The movie’s publicity campaign has leaned hard on the fact that this is a female African-American director remaking a classic WASPy novel with multiracial characters, seeking the same multicultural cachet that lately propelled Black Panther to success. But what’s striking about the result, as Alyssa Rosenberg and Christine Emba of the Washington Post noted in a conversation on the film, is how blandly upper middle class the multiracial SoCal setting turns out to be, and how many interestingly complexifying details from the novel — Calvin’s large shanty-Irish family, and the fact that he never has enough to eat; Meg and Charles Wallace’s older twin brothers, whose normalcy and lack of genius make for a contrast within the Murry family — are simply written out.

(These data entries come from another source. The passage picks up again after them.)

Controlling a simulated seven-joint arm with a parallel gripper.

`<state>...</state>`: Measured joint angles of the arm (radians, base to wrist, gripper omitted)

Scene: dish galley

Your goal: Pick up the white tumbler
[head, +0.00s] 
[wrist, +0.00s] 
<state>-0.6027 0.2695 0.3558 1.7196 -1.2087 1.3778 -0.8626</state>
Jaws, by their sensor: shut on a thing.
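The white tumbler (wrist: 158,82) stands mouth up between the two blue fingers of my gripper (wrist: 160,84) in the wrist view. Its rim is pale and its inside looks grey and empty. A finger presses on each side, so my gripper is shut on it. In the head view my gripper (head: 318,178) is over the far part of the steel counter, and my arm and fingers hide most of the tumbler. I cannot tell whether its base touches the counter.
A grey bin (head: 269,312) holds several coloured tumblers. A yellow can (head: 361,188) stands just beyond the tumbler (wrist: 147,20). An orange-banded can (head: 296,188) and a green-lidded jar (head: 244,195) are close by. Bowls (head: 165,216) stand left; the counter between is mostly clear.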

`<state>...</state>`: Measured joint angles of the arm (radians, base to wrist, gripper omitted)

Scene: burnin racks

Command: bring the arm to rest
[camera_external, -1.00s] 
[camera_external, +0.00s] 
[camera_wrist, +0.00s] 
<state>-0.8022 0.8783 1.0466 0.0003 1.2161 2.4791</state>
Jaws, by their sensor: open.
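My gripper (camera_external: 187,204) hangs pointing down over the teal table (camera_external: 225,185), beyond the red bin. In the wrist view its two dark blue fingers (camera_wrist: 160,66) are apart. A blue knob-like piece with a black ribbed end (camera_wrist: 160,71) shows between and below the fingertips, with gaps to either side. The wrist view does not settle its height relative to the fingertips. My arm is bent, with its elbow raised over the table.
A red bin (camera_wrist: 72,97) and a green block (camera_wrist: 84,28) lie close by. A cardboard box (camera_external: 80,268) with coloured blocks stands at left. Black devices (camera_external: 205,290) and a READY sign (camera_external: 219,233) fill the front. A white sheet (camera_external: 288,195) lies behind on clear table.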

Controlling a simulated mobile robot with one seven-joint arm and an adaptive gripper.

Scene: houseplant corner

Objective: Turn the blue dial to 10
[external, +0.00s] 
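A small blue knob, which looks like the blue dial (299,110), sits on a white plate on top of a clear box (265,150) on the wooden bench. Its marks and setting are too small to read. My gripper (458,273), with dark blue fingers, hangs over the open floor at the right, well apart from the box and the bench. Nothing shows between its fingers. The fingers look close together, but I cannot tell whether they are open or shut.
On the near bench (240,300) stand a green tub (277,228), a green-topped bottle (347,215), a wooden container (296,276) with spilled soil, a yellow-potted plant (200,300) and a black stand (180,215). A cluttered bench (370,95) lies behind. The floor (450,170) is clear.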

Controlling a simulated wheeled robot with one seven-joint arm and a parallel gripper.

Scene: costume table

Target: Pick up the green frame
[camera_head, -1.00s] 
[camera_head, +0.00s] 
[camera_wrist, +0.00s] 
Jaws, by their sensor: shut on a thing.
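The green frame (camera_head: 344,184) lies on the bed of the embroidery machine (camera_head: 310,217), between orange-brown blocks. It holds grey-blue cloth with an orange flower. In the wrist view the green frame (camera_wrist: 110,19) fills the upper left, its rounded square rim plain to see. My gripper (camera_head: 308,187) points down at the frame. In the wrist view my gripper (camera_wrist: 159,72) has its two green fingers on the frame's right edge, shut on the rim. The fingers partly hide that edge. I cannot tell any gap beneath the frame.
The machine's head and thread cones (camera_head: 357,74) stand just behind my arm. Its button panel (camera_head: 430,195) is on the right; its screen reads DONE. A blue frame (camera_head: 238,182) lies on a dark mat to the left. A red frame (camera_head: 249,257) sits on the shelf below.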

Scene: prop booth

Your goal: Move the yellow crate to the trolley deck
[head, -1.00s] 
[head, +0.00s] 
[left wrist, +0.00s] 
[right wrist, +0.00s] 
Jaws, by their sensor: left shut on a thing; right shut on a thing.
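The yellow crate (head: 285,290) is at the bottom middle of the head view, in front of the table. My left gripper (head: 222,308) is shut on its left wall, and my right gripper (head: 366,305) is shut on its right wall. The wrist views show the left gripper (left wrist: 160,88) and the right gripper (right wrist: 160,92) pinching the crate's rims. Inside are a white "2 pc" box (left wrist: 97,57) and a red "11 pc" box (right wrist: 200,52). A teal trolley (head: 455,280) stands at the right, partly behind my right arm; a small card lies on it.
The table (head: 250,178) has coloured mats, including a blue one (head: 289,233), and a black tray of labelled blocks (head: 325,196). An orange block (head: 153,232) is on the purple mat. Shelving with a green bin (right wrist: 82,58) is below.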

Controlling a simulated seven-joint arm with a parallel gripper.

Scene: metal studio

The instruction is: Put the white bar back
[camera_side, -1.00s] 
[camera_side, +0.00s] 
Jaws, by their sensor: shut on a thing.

Meanwhile, the Oprah/Reese/Mindy troika, whose characters in the novel dress like homeless people, appear as beautiful demi-goddesses throughout — as though the filmmakers didn’t want their diversitopia to appear anything except gorgeous and immaculate, an impulse of the kind that does not serve art.
I can easily imagine a world in which the crusade for diversity in Hollywood, for more female power and minority representation, ends up enriching mainstream cinema with a richer array of human stories. But A Wrinkle in Time shows the other possibility: a world in which stories become more multiracial mostly as a way for Hollywood to feel better about the fact that everything else about its movies has become more hackneyed, lame, and flat.